发布时间：2018-03-19 19:54

本文选题：代码混淆　切入点：布局混淆　出处：《中国科学技术大学》2017年硕士论文　论文类型：学位论文

【摘要】：随着互联网技术和计算机软件产业的快速发展,软件的获取和使用变的更加容易。现阶段,大量的付费软件被攻击者破解,并发布到网络上供人们免费使用。而软件被破解后,攻击者可能会窃取软件中的核心代码或重要信息,使软件的知识产权很难得到保障,限制了软件产业的快速发展。近年来,由于Python语言的语法简洁清晰,拥有功能强大而丰富的类库,可以大幅提高软件开发人员的开发效率,越来越多的代码开始使用Python语言来编写,而Python的字节码很容易被现有的反编译工具破解,导致其中的关键信息被窃取。为了解决上述问题,在调研了现有的代码混淆技术的基础上,本文基于布局混淆和控制混淆设计实现了一个Python代码混淆系统,该混淆系统可以增加攻击者破解Python代码的难度。主要工作如下:(1)对代码混淆技术进行分析。

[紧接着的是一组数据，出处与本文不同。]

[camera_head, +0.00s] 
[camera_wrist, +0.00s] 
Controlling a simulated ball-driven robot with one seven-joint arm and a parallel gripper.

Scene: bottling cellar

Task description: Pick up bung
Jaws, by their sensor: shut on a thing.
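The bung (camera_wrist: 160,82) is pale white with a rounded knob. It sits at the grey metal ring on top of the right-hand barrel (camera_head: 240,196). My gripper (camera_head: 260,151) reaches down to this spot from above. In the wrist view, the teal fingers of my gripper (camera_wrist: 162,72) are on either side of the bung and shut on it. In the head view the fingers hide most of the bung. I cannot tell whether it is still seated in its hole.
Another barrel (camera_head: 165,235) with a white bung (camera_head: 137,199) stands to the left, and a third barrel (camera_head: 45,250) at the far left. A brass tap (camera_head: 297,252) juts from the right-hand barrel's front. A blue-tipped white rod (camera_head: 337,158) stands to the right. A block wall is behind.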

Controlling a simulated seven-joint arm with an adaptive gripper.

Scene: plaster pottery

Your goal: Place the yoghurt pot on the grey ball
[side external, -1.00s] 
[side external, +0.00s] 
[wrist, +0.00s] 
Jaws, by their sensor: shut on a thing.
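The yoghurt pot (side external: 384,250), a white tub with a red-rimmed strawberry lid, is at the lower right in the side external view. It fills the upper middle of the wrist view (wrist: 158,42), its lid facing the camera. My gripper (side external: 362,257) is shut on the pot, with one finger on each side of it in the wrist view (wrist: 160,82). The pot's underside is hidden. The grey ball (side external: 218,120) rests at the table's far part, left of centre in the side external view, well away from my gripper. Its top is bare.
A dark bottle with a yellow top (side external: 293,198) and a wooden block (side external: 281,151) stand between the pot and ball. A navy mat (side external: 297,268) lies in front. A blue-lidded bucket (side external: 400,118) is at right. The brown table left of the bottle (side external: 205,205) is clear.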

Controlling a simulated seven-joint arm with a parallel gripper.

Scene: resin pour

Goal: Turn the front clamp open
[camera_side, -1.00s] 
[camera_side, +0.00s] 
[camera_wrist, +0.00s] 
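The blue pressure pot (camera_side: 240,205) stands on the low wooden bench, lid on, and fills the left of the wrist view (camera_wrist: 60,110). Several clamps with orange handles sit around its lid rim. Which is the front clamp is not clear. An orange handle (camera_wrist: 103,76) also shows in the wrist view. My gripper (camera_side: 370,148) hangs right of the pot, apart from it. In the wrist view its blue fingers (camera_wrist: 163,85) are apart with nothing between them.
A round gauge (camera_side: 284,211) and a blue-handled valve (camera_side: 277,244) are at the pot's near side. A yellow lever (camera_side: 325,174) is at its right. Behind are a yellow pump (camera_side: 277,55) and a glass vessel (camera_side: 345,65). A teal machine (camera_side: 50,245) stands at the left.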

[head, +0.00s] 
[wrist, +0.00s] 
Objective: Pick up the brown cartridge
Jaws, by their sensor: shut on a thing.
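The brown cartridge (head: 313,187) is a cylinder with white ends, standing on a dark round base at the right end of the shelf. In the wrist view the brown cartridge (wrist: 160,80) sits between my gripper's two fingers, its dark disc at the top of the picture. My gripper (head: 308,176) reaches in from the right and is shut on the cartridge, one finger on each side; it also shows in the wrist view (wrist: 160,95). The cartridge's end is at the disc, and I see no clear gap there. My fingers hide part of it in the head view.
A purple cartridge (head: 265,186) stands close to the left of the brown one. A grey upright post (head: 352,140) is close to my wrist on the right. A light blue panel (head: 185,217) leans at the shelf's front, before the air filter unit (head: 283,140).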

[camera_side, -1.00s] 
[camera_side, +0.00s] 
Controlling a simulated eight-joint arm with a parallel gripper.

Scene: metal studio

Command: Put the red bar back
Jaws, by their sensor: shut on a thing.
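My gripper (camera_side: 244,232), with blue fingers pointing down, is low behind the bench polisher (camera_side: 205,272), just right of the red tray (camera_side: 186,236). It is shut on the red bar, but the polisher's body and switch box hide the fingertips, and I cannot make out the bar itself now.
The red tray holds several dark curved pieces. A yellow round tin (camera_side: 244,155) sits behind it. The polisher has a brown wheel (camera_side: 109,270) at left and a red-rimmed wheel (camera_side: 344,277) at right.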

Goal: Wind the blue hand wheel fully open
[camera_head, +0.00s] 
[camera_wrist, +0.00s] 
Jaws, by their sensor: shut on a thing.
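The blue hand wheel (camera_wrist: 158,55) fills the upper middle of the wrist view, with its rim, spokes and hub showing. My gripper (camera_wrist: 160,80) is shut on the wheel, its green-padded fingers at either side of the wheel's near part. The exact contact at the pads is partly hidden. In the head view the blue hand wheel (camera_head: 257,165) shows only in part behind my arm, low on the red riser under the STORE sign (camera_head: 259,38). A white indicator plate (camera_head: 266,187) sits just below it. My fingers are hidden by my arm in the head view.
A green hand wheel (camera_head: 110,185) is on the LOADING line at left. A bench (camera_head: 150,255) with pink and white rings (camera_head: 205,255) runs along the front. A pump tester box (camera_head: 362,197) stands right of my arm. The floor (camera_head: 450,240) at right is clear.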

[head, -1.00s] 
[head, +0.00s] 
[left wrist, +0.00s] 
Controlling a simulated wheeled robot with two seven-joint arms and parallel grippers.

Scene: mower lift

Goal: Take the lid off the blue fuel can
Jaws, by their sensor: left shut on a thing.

首先,介绍代码混淆中包含的布局混淆、数据混淆、预防性混淆、控制混淆,并给出了每种混淆下面包括的具体的混淆方法。然后,描述了代码混淆的四个评价标准,后面将使用这四个标准来对本文设计的Python代码混淆系统进行评价。(2)分析本文采用的控制混淆中需要用到的不透明谓词和压扁控制流算法。首先,分析了 Logistic和En_Logistic两个混沌映射中存在的问题,给出了本文设计的代码混淆系统中将会使用的分段Logistic混沌映射,它克服了前两个映射中存在的对初始值不够敏感和容易产生小区域聚集现象的缺点。然后,介绍了不透明谓词的定义,给出了一种使用混沌映射构造混沌不透明谓词的方法。最后,分析了现有的压扁控制流算法中存在的缺陷。(3)实现本文设计的Python代码混淆系统。首先,介绍了该系统中使用到的布局混淆。其次,提出并实现了该系统中需要用到的基于同余方程构造的不透明谓词算法和基于分段Logistic混沌映射构造的N态不透明谓词算法,并分析了如何在代码中插入基于同余方程构造的不透明谓词。然后,提出了一种改进的压扁控制流算法,该算法克服了现有的压扁控制流算法中存在的缺陷。最后,在该代码混淆系统中实现了控制混淆和布局混淆的算法。(4)对本文设计的Python代码混淆系统进行实验与分析。使用开源的测试用例在提出的实验平台上对本文设计的代码混淆系统进行了实验,并在正确性、安全性、有效性方面对其进行了分析。实验结果表明,本文使用布局混淆和控制混淆算法设计的Python代码混淆系统能够保证混淆后代码的正确性,并且与现有的不透明谓词生成算法相比具有更好的均衡性,计算不透明谓词输出时带来的额外时间开销更低,同时具有很高的安全性、强度、耐受力、隐蔽性,能够有效地增加攻击者破解代码的难度,同时也存在一定的时间开销和空间开销。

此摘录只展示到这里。